The company, which runs a fund that co-owns the Gherkin skyscraper in London, said late on Tuesday it had failed to reach agreement with creditors to restructure 4 billion euros of debt. Its shares have since plunged 42 percent.
Chief Executive Wolfgang Schaefers has already said he would seek creditor protection for three months to buy breathing room if no such deal was possible and, after the expiry of a July 30 deadline, IVG now has only days left to strike a restructuring deal before court insolvency proceedings begin. If a way to a restructuring is not found, a sell-off of all or parts of the company could begin.
Private equity funds have been buying the company’s debt to gain a negotiating position in talks over the company’s future that could see one or more take control via a debt-for-equity swap.
No single company has amassed a large enough stake to take control alone, three sources told Reuters, and the large number of creditors, which one source said was about 250, complicates the task of finding a compromise.
The identity of debt holders has not been made public, but sources close to the matter said U.S.-based TPG and Apollo Global Management were among those angling to take over some or all of the company via a debt-for-equity swap.
Apollo was not immediately available for comment and TPG and IVG both declined to comment.
About 70 to 75 percent of 2.2 billion euros of syndicated loans are held by funds after several banks sold out, according to people familiar with the matter. IVG also has a 400 million euro hybrid bond and a convertible bond for the same amount that are almost 100 percent held by funds, the sources said.
Debtholders would normally need about 75 percent to push through such a takeover but the picture at IVG is made even more complicated by the fact there are four separate packages of debt with differing amounts of collateral and negotiating power attached, plus the interest of shareholders.
IVG built up debt during an expansion spree but some costly projects then declined in value.

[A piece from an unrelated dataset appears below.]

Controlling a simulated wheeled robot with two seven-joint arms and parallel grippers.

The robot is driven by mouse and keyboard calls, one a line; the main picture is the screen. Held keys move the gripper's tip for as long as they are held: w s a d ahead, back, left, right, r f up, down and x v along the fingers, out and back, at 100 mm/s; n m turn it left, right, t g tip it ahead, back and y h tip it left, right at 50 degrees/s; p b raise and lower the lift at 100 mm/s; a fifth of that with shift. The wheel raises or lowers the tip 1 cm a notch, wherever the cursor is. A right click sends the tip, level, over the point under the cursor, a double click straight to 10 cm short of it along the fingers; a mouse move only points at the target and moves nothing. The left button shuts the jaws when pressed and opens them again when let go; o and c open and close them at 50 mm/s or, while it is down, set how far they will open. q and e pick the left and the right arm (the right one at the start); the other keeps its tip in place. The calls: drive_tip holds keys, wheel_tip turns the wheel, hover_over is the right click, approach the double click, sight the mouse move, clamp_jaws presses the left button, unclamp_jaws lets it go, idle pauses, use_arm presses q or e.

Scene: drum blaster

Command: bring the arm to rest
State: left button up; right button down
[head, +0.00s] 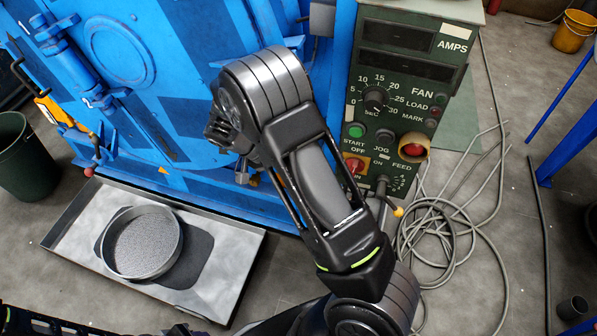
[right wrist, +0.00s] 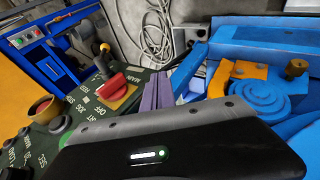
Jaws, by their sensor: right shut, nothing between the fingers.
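My right arm (head: 330,190) reaches up from the bottom edge in the head view and bends down to the left in front of the blue machine (head: 130,60). Its hand end is mostly hidden behind the arm in that view. In the right wrist view my right gripper (right wrist: 158,93) shows as two narrow purple-grey fingers close together, shut and empty. Beside them is the green control panel (right wrist: 95,100) with a red switch (right wrist: 112,86). The panel also shows in the head view (head: 400,75), right of the arm. My left gripper is not in view.
A grey tray (head: 225,270) with a round pan (head: 143,242) lies on the floor at left. A dark green bin (head: 25,155) stands at far left. A blue frame (head: 570,125) and a yellow bucket (head: 572,32) are at right.

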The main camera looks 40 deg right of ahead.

It has said it needs to cut its liabilities by up to 1.75 billion euros and completely restructure its debt to make sure it has enough capital to refinance loans maturing this year and in 2014.
The company, which manages assets worth 21 billion euros previously warned that it had come close to breaching covenants on its syndicated loans, which would mean banks could demand early repayment.
Its share price has plummeted 92 percent this year against the backdrop of the restructuring talks.